=== Direction ===
Copy each line below that includes "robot".

=== Source excerpt ===
⁂

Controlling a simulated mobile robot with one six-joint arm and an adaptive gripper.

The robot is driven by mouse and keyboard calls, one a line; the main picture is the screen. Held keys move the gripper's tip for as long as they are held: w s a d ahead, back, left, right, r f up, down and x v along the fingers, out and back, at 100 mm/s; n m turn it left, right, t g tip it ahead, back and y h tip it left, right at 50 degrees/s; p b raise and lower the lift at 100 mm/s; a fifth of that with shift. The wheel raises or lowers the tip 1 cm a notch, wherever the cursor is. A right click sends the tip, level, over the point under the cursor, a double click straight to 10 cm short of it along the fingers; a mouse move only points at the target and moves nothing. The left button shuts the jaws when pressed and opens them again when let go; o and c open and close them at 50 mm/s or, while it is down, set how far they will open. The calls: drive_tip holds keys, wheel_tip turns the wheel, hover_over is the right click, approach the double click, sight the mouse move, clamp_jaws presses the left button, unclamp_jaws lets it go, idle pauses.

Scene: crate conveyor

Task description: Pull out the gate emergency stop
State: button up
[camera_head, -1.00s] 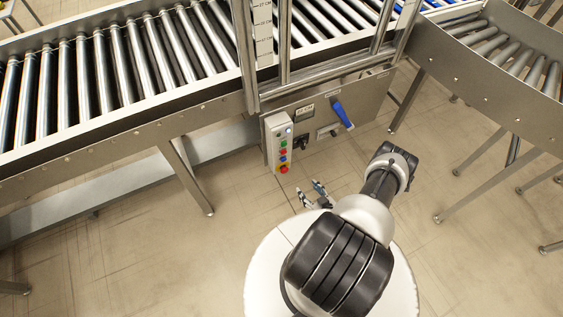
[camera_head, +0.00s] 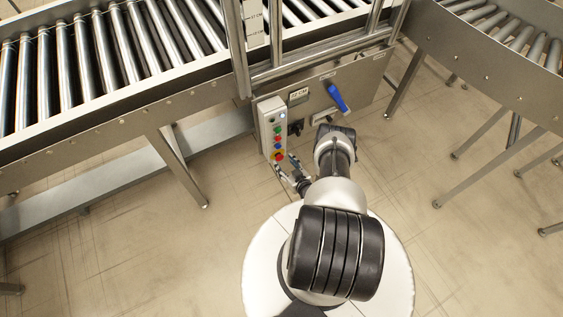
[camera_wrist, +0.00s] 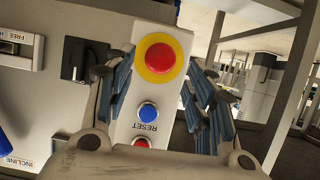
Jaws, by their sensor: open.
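The gate emergency stop is a red mushroom button on a yellow ring (camera_wrist: 160,58). It sits at the end of a pale control box (camera_head: 268,125); in the head view the button (camera_head: 279,156) is at the box's lower end. My gripper (camera_wrist: 163,85) is open, with one blue-padded finger on each side of the box in the wrist view. The red button shows between and beyond the fingertips, and nothing is held. In the head view my gripper (camera_head: 287,172) is close below the button. Whether the fingers touch the box or button cannot be told.
A blue button labelled RESET (camera_wrist: 148,111) and another red button (camera_wrist: 142,143) are on the same box. A black switch (camera_wrist: 84,61) is beside it. A blue handle (camera_head: 337,97) is on the panel to the right. The roller conveyor (camera_head: 110,50) stands above; the floor is open below.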

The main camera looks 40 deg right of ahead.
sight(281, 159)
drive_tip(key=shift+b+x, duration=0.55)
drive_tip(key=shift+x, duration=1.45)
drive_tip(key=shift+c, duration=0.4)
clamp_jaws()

⁂

=== Solution to the problem ===
Controlling a simulated mobile robot with one six-joint arm and an adaptive gripper.
The robot is driven by mouse and keyboard calls, one a line; the main picture is the screen. Held keys move the gripper's tip for as long as they are held: w s a d ahead, back, left, right, r f up, down and x v along the fingers, out and back, at 100 mm/s; n m turn it left, right, t g tip it ahead, back and y h tip it left, right at 50 degrees/s; p b raise and lower the lift at 100 mm/s; a fifth of that with shift. The wheel raises or lowers the tip 1 cm a notch, wherever the cursor is. A right click sends the tip, level, over the point under the cursor, a double click straight to 10 cm short of it along the fingers; a mouse move only points at the target and moves nothing. The left button shuts the jaws when pressed and opens them again when let go; o and c open and close them at 50 mm/s or, while it is down, set how far they will open. The calls: drive_tip holds keys, wheel_tip turns the wheel, hover_over is the right click, approach the double click, sight the mouse move, clamp_jaws presses the left button, unclamp_jaws lets it go, idle pauses.

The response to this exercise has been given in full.